The weather is changing and we’re beginning to anticipate cozy winter evenings. But, first, let’s make sure that our homes are ready for the season to come. Help your deck survive what winter throws at it by re-staining or re-sealing it this month. Cooler temps and lower humidity make it the ideal time for this project. If you don’t want to do it yourself, check Contractors and Service Providers | Claudia Sells DC to hire a specialist.

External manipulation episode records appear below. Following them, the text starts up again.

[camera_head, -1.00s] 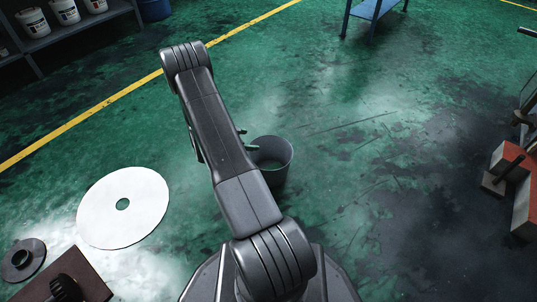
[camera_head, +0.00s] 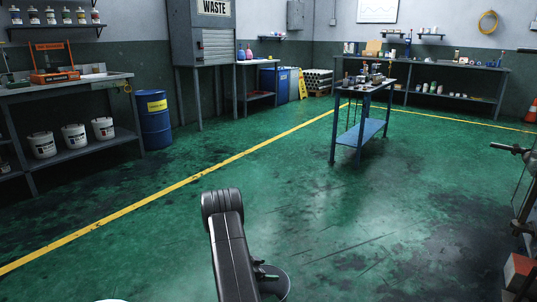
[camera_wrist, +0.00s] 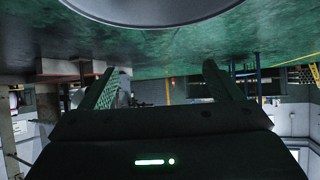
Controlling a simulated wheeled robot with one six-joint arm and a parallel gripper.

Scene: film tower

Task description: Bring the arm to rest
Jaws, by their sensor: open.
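My arm (camera_head: 232,258) rises from the bottom edge of the head view, with its dark elbow joint on top. My gripper shows in the wrist view (camera_wrist: 160,74), its two fingers spread apart with nothing between them.
A blue workbench (camera_head: 372,130) stands mid-room. A shelf bench with white buckets (camera_head: 74,138) and a blue barrel (camera_head: 155,122) are at left. Machinery with an orange block (camera_head: 519,270) is at the right edge. Open green floor (camera_head: 330,215) lies between, crossed by a yellow line.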

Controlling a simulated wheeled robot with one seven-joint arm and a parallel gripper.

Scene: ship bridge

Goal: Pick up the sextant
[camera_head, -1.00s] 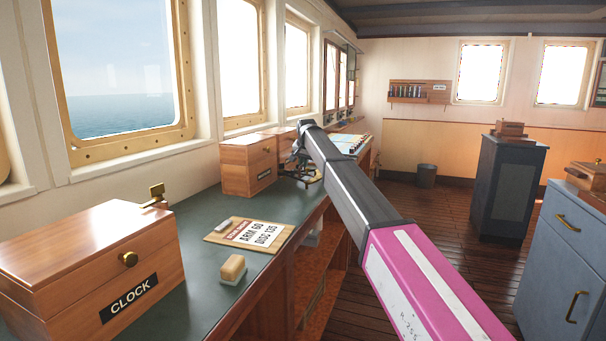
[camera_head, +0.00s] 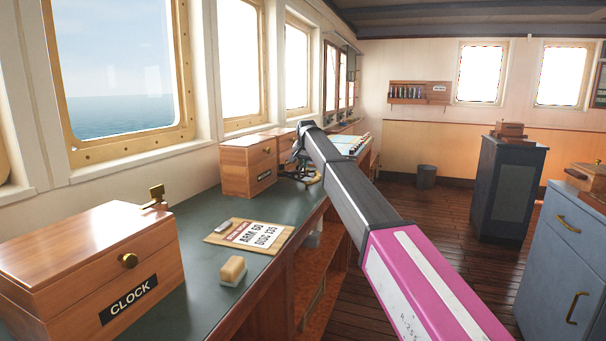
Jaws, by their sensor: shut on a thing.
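The sextant (camera_head: 313,178) shows as a small dark and brassy frame at the right edge of the green desk top, in front of a wooden box. My gripper (camera_head: 299,158) is at the far end of my grey and magenta arm, right at the sextant. It is shut on the sextant. The arm covers much of the jaws and part of the sextant, so the exact grip is hidden. I cannot tell whether the sextant touches the desk.
The wooden clock box (camera_head: 92,262) stands on the desk (camera_head: 190,318) at the near left. A clipboard sign (camera_head: 249,234) and an eraser-like block (camera_head: 233,270) lie on the desk. Open floor lies right of the desk, before a dark cabinet (camera_head: 508,188).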

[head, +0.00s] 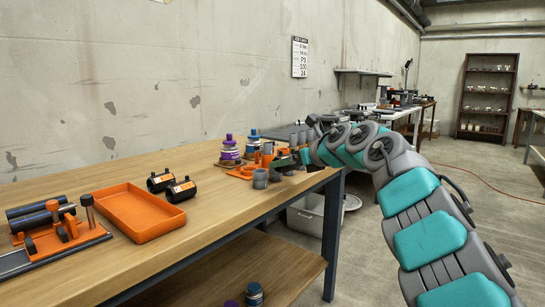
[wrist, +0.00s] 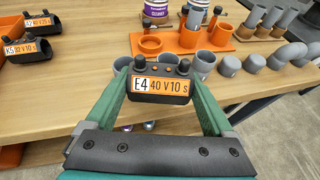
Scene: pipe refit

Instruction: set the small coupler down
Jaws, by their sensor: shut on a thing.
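My gripper (wrist: 160,66) is shut on a black coupler (wrist: 160,88) with two round knobs and an orange-and-white label reading "E4 40 V 10 s". The coupler sits between the green fingers in the wrist view, over the front part of the wooden workbench (wrist: 70,85). I cannot tell whether it touches the top. In the head view my gripper (head: 303,156) is at the bench's far right end, and the held coupler cannot be made out. Two other black couplers (head: 160,181) (head: 181,190) lie on the bench; their labels show in the wrist view (wrist: 28,50).
An orange tray (head: 140,230) and an orange clamp fixture (head: 62,238) stand at the bench's near left. Bare wood lies between the couplers and the cans.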

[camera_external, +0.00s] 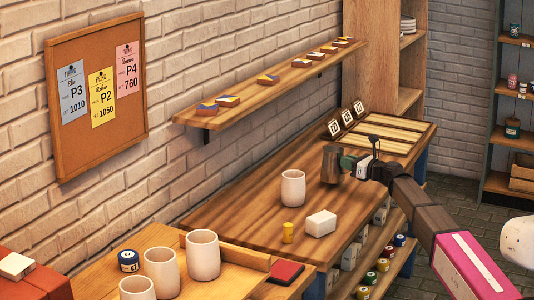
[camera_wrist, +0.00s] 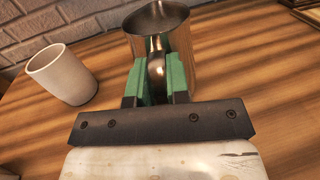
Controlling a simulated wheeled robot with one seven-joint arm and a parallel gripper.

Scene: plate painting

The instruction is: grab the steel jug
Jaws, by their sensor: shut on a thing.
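The steel jug (camera_wrist: 160,32) is a shiny metal vessel, seen from its handle side in the wrist view. In the external view the steel jug (camera_external: 330,164) looks dark and stands upright at or just above the wooden table; I cannot tell whether its base touches. My gripper (camera_wrist: 157,80) has green finger pads and is shut on the jug's handle, one pad on each side. In the external view my gripper (camera_external: 347,163) reaches the jug from the right.
A white cup (camera_external: 293,188) stands left of the jug and shows in the wrist view (camera_wrist: 62,75). Number cards (camera_external: 346,117) and a slatted rack (camera_external: 390,134) are behind the jug.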

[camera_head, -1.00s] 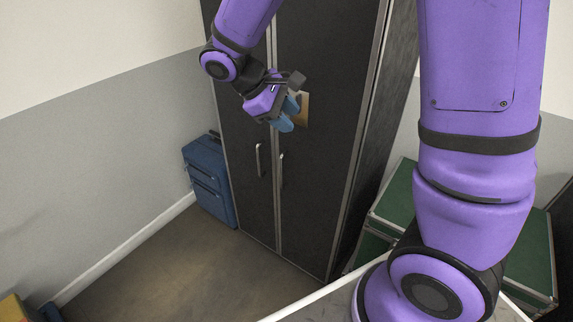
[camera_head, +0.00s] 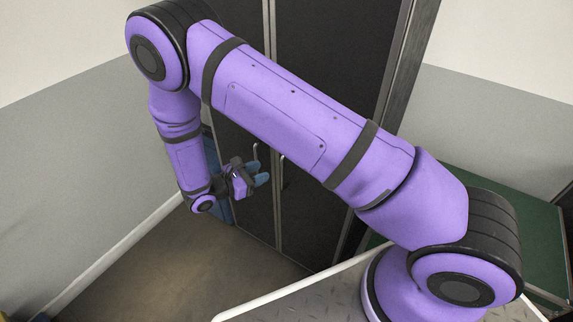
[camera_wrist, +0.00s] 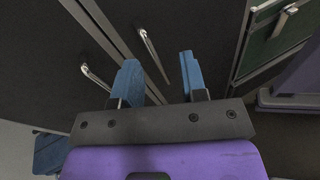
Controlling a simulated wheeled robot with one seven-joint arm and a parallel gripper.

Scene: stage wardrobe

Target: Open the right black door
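The right black door (camera_head: 318,205) of the tall wardrobe looks shut; my arm hides part of it. Its upright silver handle (camera_head: 281,172) is near the seam with the left door. In the wrist view the right door (camera_wrist: 205,25) fills the upper middle, and its handle (camera_wrist: 150,50) appears between my two blue fingers. My gripper (camera_head: 260,173) is open and empty, in front of the doors at about handle height. It also shows open in the wrist view (camera_wrist: 159,62). I cannot tell how far the fingers are from the handle.
The left black door (camera_head: 236,140) has its own handle (camera_head: 256,153), also seen in the wrist view (camera_wrist: 95,77). A blue suitcase (camera_head: 215,160) stands left of the wardrobe, mostly hidden. A green case (camera_head: 520,225) is at right. The floor (camera_head: 190,265) in front is clear.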

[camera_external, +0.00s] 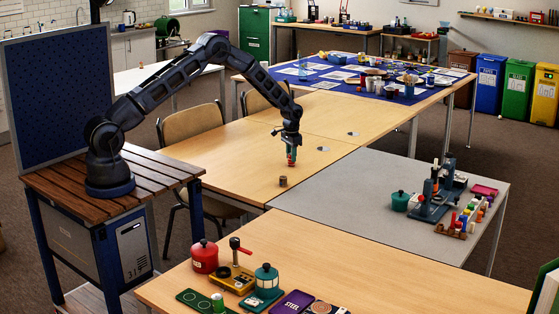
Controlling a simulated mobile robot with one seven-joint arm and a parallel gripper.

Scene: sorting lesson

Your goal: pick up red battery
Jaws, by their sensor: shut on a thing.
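My gripper (291,151) points straight down over the wooden table (235,170) in the middle of the view. It is shut on a small upright thing with a red lower part, which I take to be the red battery (291,161). Its upper part is hidden between the fingers. The view is too small to tell whether the battery's lower end touches the table or hangs just above it.
A small brown cylinder (283,181) stands just in front of my gripper. Flat grey discs (323,149) lie to the right. A grey table (375,185) at right carries a teal pot (400,201) and a blue device (430,205). Chairs (192,123) stand behind the wooden table.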

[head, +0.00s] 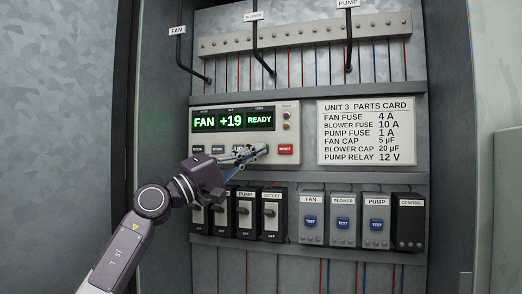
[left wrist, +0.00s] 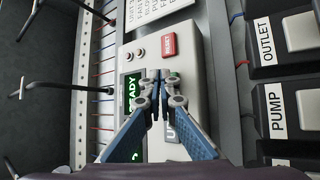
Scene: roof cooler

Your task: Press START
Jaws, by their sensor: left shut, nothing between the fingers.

Next, plan to tackle the yard. If you have a lawn, now is the time to aerate, reseed and fertilize it if needed. While you’re at it, think about converting to a low-growing clover and grass mix. Clover lawns require little maintenance and they are environmentally friendly. They were the standard until the 1950s when chemical producers realized they couldn’t formulate weed-killers that would spare clover. (Instead, they embarked on marketing campaigns to convince consumers that grass-only lawns were the ideal!) Fall is also the perfect time to prune trees and plant perennials and shrubs so that they will have a chance to establish roots before the first freeze.
According to the American Red Cross, fires increase in the fall and winter so now is the time make sure you have a fire extinguisher for each floor of your home and the garage. You already have fire extinguishers – great! But they do break down and malfunction. In fact, after six years they need to be emptied and reloaded. Keep your home fire safe by getting your existing fire extinguishers checked by a certified professional.
Before it gets too cold, clean out your dryer vent. Dryer fires are a real and very frightening hazard, and they most often start in the metal venting between your dryer and the wall. To clean, first unplug the dryer; then wipe out or vacuum out the tiny dryer lint fibers that cling to the walls of the duct. Consider using equipment that does the job right by attaching to the end of your vacuum cleaner to get lint out of tiny crevices. If your dryer has an especially long duct, you can call in a professional which typically costs about $100. Beware that ducts bend fairly easily when you handle them, which you should avoid because sharp turns or bends in the tube create spaces for more lint accumulation. You should give your dryer vent a good cleaning every year, at least.
Finally, inspect your home’s exterior. Spending money on roof repairs is no party, but neither is handing out buckets to the family to catch leaks in a winter storm. Inspect your roof — and other big-ticket items, like grading and gutters — before you’ve got problems. You’ll cut costs by fixing them now and stay dry and warm all winter long.